There's no news flash in saying that 13-year-old boys see the world a different way, but the point was driven home this week when I led a nephew on adventures from Carson City to the coast to Yosemite National Park.
For this particular member of the teenage set, the world consists primarily of girls, trucks, sports cars, french fries, bikes, fishing, sleep, disc golf, TV, friends, cell phones and the impending threat of school. Emphasis on girls. In other words, it's a pretty full life, and one in which a trip from Wisconsin west to Nevada could well be considered a disruption.
Not the case, I'm happy to say.
As I look at the pictures from the trip, I see a lot of smiles. In one, he's holding a starfish at arms length near Monterey, and I remember the question, "they're not poisonous, are they?"
There's a video of him walking through Bridalveil Falls in Yosemite, the falling water deafening. We had hiked to the top in searing heat and found the highest pool, a scene almost unimaginable in its beauty.
At a bookstore in the park, when his attention was wilting in the heat, I browsed for a book with enough gravity to hold his attention. The answer was obvious when I saw a book called "Death in Yosemite," detailed accounts of each of the 900 or so people who had perished in the park over the years. It was magic, but I was happy we had already been through most of the park, because hearing him read the accounts of people who had died in the very spots we'd visited, including the falls, was mildly disconcerting. Falls from high places was a popular theme, not to take away from wild animals, falling branches, drowning and lightning strikes.
When I observed how it's a wonder there aren't more accidents on the park's narrow winding roads, I got to hear the evidence to the contrary, especially people who had driven off steep cliffs. As my sister observed, it's very fortunate that there is no cell phone reception in most of the park ... imagine how high the death toll would rise. As an aside, one evening, we were playing disc golf in a meadow near the campground and I came upon, of all things, a cell phone in the grass. Dead, probably beyond the point of reviving it and determining who it belonged to, but it presented an opportunity for a creative exercise postulating theories, the most dire of which had us looking for the bones of the person who had dropped it. In my sleeping bag that night, I dreamed about the cell phone coming to life revealing clues to a complicated tale of intrigue. It's possible I had the perfect plot for a novel, but it drifted away before I had the sense to write it down and the details are lost.
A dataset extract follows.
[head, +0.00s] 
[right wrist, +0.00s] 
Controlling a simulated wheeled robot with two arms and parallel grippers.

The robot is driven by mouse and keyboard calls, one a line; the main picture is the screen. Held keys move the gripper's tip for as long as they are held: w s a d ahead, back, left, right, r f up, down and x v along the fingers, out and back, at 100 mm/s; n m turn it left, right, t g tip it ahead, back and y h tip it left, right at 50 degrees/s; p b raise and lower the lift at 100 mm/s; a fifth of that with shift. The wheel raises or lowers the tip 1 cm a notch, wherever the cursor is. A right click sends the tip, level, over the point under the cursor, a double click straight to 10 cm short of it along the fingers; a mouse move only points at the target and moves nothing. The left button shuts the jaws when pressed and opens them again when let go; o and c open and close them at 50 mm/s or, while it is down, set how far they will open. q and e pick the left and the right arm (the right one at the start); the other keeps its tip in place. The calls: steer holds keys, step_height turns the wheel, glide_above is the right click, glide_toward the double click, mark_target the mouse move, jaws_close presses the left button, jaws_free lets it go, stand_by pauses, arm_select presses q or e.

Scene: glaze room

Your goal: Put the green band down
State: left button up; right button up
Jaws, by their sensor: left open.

There are dozens of other pictures that reveal in very subtle ways the sense of wonder unique to children experiencing things for the first time: Walking through an aquarium of rays and sharks in San Francisco; swimming in the cold waters of Lake Tahoe after we paddled to a quiet beach on the east shore; leaning over the rail on the Golden Gate Bridge; resting by the flag above Carson City after gamely making a climb that's difficult for anyone who doesn't live at elevation; peering through a hatch on a WWII submarine; looking up into the mountains while riding the gondola at Squaw. And he was quite excited to learn about the Carson City version of celebrity in the form of Dennis Hoff. His family doesn't even have HBO, the network that carries "Cathouse," the reality show filmed at the Bunny Ranch, but he'd heard of it and there was no deterring him from going home with a Bunny Ranch T-shirt. Celebrity is a powerful force.
My nephew's visit didn't shift his gravity dramatically, and it wouldn't have surprised me if he's got a sore neck from stealing glances at girls on vacations with their families, or from sports cars passing us on California highways (he still talks about the million-dollar Bugatti we passed on Highway 1). But the world became a much bigger place for him. And I got to watch it happen, which was all the satisfaction I needed.
The day before my family returned home, I asked him what his favorite experience was from this trip? He didn't pause a second before saying, "Everything."